The data below must be copied in full and without any change.

+++ Source excerpt

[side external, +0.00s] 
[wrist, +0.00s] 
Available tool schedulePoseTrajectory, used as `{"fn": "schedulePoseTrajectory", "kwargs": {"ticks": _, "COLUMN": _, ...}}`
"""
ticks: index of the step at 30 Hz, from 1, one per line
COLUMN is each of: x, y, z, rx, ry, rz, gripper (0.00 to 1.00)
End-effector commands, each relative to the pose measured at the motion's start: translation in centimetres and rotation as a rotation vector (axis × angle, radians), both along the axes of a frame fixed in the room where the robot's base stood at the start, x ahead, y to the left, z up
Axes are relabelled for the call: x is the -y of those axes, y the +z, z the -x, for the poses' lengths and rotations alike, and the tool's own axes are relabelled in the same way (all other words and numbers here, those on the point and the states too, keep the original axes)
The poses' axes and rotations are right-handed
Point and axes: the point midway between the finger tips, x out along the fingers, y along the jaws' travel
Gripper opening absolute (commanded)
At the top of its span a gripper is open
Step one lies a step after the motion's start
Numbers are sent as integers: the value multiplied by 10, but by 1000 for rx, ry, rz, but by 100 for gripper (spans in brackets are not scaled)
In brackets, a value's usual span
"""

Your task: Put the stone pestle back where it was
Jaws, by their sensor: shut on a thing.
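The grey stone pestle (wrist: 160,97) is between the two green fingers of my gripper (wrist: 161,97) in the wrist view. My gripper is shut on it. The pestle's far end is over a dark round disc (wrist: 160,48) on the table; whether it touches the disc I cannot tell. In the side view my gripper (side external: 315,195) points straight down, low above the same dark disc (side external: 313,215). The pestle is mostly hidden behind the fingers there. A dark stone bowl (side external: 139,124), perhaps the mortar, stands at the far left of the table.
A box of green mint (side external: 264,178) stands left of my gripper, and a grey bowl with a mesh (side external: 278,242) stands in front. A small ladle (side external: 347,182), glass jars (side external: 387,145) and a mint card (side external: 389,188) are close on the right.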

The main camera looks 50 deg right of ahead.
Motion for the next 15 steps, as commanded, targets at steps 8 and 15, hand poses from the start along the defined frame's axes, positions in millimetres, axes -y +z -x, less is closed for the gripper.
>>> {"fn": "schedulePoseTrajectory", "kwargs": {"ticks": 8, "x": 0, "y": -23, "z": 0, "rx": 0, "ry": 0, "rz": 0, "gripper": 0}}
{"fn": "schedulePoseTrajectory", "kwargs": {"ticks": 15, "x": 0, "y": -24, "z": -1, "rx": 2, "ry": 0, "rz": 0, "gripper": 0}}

++++++

**Solution to the problem**
[side external, +0.00s] 
[wrist, +0.00s] 
Available tool schedulePoseTrajectory, used as `{"fn": "schedulePoseTrajectory", "kwargs": {"ticks": _, "COLUMN": _, ...}}`
"""
ticks: index of the step at 30 Hz, from 1, one per line
COLUMN is each of: x, y, z, rx, ry, rz, gripper (0.00 to 1.00)
End-effector commands, each relative to the pose measured at the motion's start: translation in centimetres and rotation as a rotation vector (axis × angle, radians), both along the axes of a frame fixed in the room where the robot's base stood at the start, x ahead, y to the left, z up
Axes are relabelled for the call: x is the -y of those axes, y the +z, z the -x, for the poses' lengths and rotations alike, and the tool's own axes are relabelled in the same way (all other words and numbers here, those on the point and the states too, keep the original axes)
The poses' axes and rotations are right-handed
Point and axes: the point midway between the finger tips, x out along the fingers, y along the jaws' travel
Gripper opening absolute (commanded)
At the top of its span a gripper is open
Step one lies a step after the motion's start
Numbers are sent as integers: the value multiplied by 10, but by 1000 for rx, ry, rz, but by 100 for gripper (spans in brackets are not scaled)
In brackets, a value's usual span
"""

Your task: Put the stone pestle back where it was
Jaws, by their sensor: shut on a thing.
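The grey stone pestle (wrist: 160,97) is between the two green fingers of my gripper (wrist: 161,97) in the wrist view. My gripper is shut on it. The pestle's far end is over a dark round disc (wrist: 160,48) on the table; whether it touches the disc I cannot tell. In the side view my gripper (side external: 315,195) points straight down, low above the same dark disc (side external: 313,215). The pestle is mostly hidden behind the fingers there. A dark stone bowl (side external: 139,124), perhaps the mortar, stands at the far left of the table.
A box of green mint (side external: 264,178) stands left of my gripper, and a grey bowl with a mesh (side external: 278,242) stands in front. A small ladle (side external: 347,182), glass jars (side external: 387,145) and a mint card (side external: 389,188) are close on the right.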

The main camera looks 50 deg right of ahead.
Motion for the next 15 steps, as commanded, targets at steps 8 and 15, hand poses from the start along the defined frame's axes, positions in millimetres, axes -y +z -x, less is closed for the gripper.
>>> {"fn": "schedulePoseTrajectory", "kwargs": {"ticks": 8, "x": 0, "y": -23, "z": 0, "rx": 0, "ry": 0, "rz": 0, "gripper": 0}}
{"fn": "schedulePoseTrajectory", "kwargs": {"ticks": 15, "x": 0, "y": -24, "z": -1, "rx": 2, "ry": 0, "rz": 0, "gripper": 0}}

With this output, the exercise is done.